Application of Log-Linear Dynamic Inversion Control to a Multi-rotor
Li-Yu Lin, James Goppert, Inseok Hwang
TL;DR
This work develops a safety-verification framework for multi-rotors by embedding the dynamics in the $SE_2(3)$ Lie group and deriving exact log-linear error dynamics in the associated Lie algebra $\mathfrak{se}_2(3)$. A log-linear dynamic inversion controller, with $K_\zeta$ designed by $LQR$ in the Lie algebra, yields a linearized error model; angular-velocity error is governed by a separate linear-in-input law.

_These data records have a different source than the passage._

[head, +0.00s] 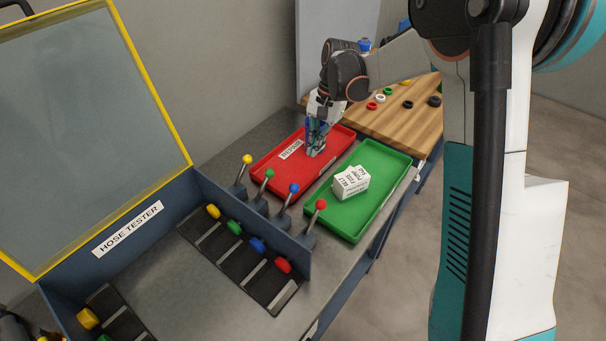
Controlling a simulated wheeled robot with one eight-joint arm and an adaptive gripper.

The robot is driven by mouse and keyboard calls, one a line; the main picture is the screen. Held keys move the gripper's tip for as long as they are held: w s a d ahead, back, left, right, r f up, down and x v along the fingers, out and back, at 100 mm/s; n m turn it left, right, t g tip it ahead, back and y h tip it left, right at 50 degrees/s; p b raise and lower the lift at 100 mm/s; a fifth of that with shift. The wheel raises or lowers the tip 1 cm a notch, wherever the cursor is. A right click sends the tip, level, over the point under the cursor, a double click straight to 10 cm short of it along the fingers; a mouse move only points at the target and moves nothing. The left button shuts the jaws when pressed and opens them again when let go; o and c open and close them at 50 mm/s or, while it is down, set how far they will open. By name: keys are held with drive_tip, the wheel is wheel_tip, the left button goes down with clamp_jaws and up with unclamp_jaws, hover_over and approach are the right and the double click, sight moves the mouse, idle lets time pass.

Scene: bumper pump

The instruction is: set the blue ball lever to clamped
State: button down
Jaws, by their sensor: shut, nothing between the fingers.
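The blue ball lever (293,189) stands in a row on the hose tester's blue side panel, between the green ball lever (269,175) and the red ball lever (320,205). Its stem leans up and to the right, much like the others in the row. My gripper (315,151) points down over the red tray, beyond the levers and apart from the blue ball. It is shut and empty.
The yellow ball lever (247,160) is at the row's far end. A red tray (268,170) and a green tray (385,190) holding white boxes (350,183) lie behind the levers. The tester's yellow-framed lid (165,90) stands open at left. A wooden board (425,120) holds several rings.

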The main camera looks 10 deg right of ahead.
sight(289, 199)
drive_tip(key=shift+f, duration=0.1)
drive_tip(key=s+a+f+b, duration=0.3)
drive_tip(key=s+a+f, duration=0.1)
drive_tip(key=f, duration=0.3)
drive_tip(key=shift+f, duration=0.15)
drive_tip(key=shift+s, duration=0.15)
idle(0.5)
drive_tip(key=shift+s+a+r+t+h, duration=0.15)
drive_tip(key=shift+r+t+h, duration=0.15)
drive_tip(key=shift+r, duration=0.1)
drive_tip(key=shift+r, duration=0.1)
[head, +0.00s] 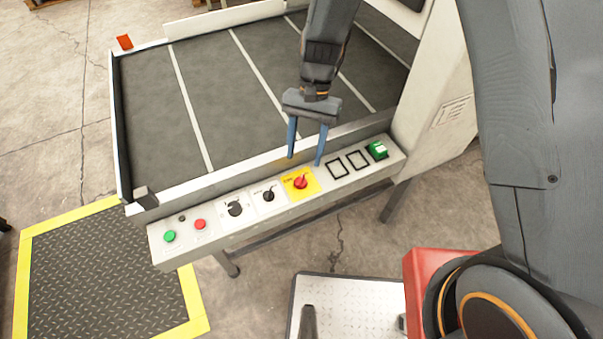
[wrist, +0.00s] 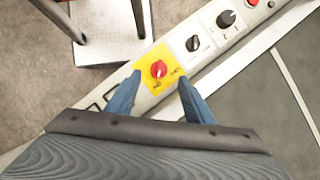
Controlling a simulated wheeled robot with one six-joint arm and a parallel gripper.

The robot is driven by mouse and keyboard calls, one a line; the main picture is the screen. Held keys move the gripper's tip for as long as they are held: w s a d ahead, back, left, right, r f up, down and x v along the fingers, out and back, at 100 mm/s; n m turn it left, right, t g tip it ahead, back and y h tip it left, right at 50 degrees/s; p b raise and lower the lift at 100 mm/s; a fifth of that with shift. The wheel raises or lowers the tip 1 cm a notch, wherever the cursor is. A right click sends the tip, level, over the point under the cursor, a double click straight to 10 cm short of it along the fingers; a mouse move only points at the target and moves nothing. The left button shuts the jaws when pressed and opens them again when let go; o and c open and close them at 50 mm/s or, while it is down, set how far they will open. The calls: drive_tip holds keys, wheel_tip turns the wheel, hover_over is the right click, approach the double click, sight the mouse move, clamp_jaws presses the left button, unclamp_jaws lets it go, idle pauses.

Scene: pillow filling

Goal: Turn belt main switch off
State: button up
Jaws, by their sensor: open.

Linear Matrix Inequalities (LMIs) are then used to compute invariant sets for the log-linear system and the angular-velocity subsystem, providing provable boundedness of the tracking error under bounded disturbances, with the invariant set mapped back to the nonlinear $SE_2(3)$ dynamics via the exponential map. Simulation on a reference-trajectory task demonstrates robust safety guarantees and the practical viability of the approach for UAM-like scenarios.
Abstract
This paper presents an approach that employs log-linearization in Lie group theory and the Newton-Euler equations to derive exact linear error dynamics for a multi-rotor model, and applies this model with a novel log-linear dynamic inversion controller to simplify the nonlinear distortion and enhance the robustness of the log-linearized system. In addition, we utilize Linear Matrix Inequalities (LMIs) to bound the tracking error for the log-linearization in the presence of bounded disturbance input and use the exponential map to compute the invariant set of the nonlinear system in the Lie group. We demonstrate the effectiveness of our method via an illustrative example of a multi-rotor system with a reference trajectory, and the result validates the safety guarantees of the tracking error in the presence of bounded disturbance.